2020-01-10 Thread Paul Ganssle

Paul Ganssle  added the comment:

> Yes, but not within the same format. If someone were to choose the format 
> '2014-04-10T24:00:00', they would have a reasonable expectation that there is 
> only one unique string that corresponds with that datetime

That's a particularly bad example, because it's exactly the same as another 
string with the exact same format:

  2014-04-11T00:00:00

Since ISO 8601 allows you to specify midnight (and only midnight) using 
previous day + 24:00. Admittedly, that is the only ambiguity I know of offhand 
(though it's a huge spec) *for a given format*, but also ISO 8601 does not 
really have a concept of format specifiers, so it's not like there's a way to 
unambiguously specify the format you are intending to use.

Either way, I think we can explicitly dispense with "there will be an exact 
mapping between a given (format_str, datetime_str) pair and the datetime it 
produces" as a goal here.
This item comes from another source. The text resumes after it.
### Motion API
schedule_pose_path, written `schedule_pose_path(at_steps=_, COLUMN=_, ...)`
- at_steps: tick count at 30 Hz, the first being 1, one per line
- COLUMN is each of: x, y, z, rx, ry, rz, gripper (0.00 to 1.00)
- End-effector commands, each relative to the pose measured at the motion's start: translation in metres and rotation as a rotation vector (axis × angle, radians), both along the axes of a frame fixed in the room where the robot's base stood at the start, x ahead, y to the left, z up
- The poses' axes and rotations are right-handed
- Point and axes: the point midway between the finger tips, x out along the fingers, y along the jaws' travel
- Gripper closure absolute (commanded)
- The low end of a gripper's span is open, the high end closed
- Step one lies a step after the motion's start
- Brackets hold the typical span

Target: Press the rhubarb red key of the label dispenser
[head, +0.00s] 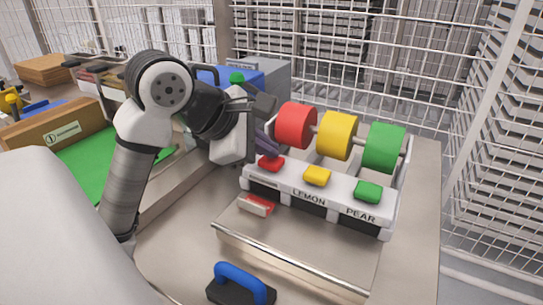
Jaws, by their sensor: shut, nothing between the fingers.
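The label dispenser (331,203) is a white unit on the table, with a red roll (296,126), a yellow roll (338,135) and a green roll (384,148) above it. Its front has a red key (271,163) at left, a yellow key (317,176) in the middle and a green key (368,191) at right. LEMON and PEAR read under the yellow and green keys; the lettering under red is not legible. My gripper (268,148) is shut and empty, with dark purple fingers pointing down just above the red key. I cannot tell whether the tips touch it.
A red and white label (256,205) lies below the dispenser's left slot. A blue-handled black tool (240,284) stands at the front. A wooden box with a green floor (88,157) is at left. Wire mesh fencing rises behind. The table before the dispenser is mostly clear.

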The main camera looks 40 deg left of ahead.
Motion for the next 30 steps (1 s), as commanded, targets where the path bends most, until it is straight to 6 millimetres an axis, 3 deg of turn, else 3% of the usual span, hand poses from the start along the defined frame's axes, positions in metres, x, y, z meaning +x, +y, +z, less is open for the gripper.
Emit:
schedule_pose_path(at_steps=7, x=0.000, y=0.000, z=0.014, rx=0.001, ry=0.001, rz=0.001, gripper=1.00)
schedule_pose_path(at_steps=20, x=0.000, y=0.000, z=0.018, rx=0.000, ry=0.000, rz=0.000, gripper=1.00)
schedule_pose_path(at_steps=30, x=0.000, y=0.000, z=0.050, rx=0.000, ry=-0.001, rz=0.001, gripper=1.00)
I can't think of any good reason you'd want that 
property, nor have we made any indication that I can see that we provide it 
(probably the opposite, since there are some formats that explicitly ignore 
whitespace).

> Okay, since it seems like I'm the only one who wants this change, I'll let it 
> go. Thanks for your input.

I wouldn't go that far. I think I am +0 or +1 on this change, I just wanted to 
be absolutely clear *why* we're doing this. I don't want someone pointing at 
this thread in the future and saying, "Core dev says that it's a bug in their 
code if they don't follow X standard / if more than one string produces the 
same datetime / etc".

I think the strongest argument for making this or a similar change is that I'm 
fairly certain that we don't have the bandwidth to handle internationalized 
dates and I don't think we have much to gain by doing a sort of half-assed 
version of that by accepting unicode transliterations of numerals and calling 
it a day. I think there are tons of edge cases here that could bite people, and 
if we don't support this *now* I'd rather give people an error message early in 
the process and try to point people at a library that is designed to handle 
datetime localization issues. If all we're going to do is switch [0-9] to \d 
(which won't work for the places where it's actually [1-9], mind you), I think 
people will get a better version of that with something like:

  def normalize_dt_str(dt_str):
  return "".join(str(int(x)) if x.isdigit() else x
 for x in dt_str)

There are probably more robust and/or faster versions of this, but it's 
probably roughly equivalent to what we'd be doing here *anyway*, and at least 
people would have to opt-in to this.

I am definitely open to us supporting non-ASCII digits in strptime if it would 
be useful at the level of support we could provide, but given that it's 
currently broken for any reasonable use case and as far as I know no one has 
complained, we're better off resolving the inconsistency by requiring ASCII 
digits and considering non-ASCII support to be a separate feature request.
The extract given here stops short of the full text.